Dr Lecter, in contrast, doesn’t at all conform to the anonymous, aberrant no-hoper image of the multiple murderer.  He’s an eminent psychiatrist, a classical music lover and a gourmet.  He wines and dines the members of a top orchestra twenty-four hours after eating one of their colleagues.  Lecter is a striking conception precisely because he’s not a desperate, emotionally deprived outsider:  he made a highly successful living within cultured affluent society – yet he went way beyond biting the hand that fed him.  Thomas Harris seems to want Hannibal Lecter to symbolise an evil that’s inherent in human beings, however otherwise civilised they become.  (Lecter doesn’t lose his cordon bleu values even when the meal is human flesh.)  The book contains a wealth of detailed description of police procedure.  Harris adopts a measured, melancholy narrative voice (it’s as if he feels compelled to tell the tale though it pains him to do so).  His portrait of the pivotal character of the young FBI trainee special agent Clarice Starling is incisive and sympathetic.  (On the hunt for Buffalo Bill, Clarice, when she interviews Lecter, is made to feel, through his spooky psychological insights, that she’s the hunted one.)  These elements combine to give The Silence of the Lambs such an absorbing and substantial context that Lecter is not a safely stylised evil genius:  he’s linked, alarmingly, to a believable world.

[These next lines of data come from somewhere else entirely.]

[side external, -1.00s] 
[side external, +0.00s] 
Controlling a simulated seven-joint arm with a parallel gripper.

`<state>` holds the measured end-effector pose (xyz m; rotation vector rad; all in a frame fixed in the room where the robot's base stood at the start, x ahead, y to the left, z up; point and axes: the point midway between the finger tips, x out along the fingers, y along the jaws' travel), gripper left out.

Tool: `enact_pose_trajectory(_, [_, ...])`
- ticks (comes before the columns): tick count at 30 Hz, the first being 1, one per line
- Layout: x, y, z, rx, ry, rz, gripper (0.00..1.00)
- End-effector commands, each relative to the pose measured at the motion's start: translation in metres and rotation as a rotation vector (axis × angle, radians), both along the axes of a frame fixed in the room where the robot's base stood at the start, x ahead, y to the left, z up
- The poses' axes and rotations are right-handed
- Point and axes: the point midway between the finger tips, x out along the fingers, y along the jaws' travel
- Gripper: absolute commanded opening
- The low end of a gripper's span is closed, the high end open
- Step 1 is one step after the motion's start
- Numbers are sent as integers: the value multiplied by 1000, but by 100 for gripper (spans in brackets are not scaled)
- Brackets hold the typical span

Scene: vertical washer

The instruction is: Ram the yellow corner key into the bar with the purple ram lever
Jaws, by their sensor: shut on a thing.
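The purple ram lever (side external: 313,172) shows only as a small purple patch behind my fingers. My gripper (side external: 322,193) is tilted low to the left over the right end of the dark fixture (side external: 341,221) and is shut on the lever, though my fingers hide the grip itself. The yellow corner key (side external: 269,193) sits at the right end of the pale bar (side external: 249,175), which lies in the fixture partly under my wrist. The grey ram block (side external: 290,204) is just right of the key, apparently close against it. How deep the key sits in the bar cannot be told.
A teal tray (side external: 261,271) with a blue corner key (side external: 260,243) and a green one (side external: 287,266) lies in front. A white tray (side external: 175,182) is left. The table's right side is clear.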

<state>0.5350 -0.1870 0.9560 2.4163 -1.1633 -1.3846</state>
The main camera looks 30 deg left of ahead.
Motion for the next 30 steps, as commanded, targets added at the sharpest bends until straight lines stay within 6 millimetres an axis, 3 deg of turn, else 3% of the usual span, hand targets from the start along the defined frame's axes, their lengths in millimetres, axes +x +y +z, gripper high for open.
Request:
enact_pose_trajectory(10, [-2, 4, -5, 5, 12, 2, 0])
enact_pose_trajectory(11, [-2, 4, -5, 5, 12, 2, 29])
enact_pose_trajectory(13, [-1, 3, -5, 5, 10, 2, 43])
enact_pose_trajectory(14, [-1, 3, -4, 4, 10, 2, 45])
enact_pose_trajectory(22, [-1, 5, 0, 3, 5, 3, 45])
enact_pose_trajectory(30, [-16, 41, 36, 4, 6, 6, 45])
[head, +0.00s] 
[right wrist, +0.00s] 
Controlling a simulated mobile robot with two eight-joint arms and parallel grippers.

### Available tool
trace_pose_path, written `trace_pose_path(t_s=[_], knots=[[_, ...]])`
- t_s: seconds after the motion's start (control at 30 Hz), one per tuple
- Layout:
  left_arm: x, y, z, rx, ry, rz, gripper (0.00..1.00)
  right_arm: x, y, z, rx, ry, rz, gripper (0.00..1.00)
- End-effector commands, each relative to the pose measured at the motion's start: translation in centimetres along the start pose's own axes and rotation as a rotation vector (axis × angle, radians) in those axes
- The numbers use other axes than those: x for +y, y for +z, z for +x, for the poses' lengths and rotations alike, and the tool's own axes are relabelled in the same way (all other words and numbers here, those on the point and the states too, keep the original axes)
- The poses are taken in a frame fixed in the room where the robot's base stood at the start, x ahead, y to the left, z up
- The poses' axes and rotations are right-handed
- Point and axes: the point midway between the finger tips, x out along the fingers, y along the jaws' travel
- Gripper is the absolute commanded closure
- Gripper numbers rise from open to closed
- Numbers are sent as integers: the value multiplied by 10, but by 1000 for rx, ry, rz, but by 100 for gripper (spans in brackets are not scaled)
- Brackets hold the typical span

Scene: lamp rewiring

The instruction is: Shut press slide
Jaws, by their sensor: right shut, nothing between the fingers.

The screen adaptation of Harris’s novel, although somewhat anomalous in Jonathan Demme’s filmography, is highly effective.  The skilful screenplay by Ted Tally is faithful to the book.  There are strong performances from Jodie Foster (as Clarice), Scott Glenn (as her FBI boss) and Ted Levine (as Buffalo Bill).  What’s most striking about the film, however, is that it has popularly established Hannibal Lecter as the scariest character to appear in a mainstream movie since Norman Bates, over thirty years ago.  This is remarkable largely because Lecter is much less disturbing on the screen than on the page.  There’s now an actor between the audience and the monster – a familiar and accomplished actor who, in this role, is having the entertaining time of his big-screen life.  Anthony Hopkins’s Lecter has insinuating charm all right but it’s less unnerving than the charm transmitted through the more elusive mediating sensibility of the novel’s narrative voice.  Hopkins is understandably grateful to the character for supplying him with a smash hit and a new level of prestige and celebrity.  By the time The Silence of the Lambs was released in Britain, we’d already seen him humorously impersonating Lecter on chat and awards shows – domesticating Hannibal the Cannibal.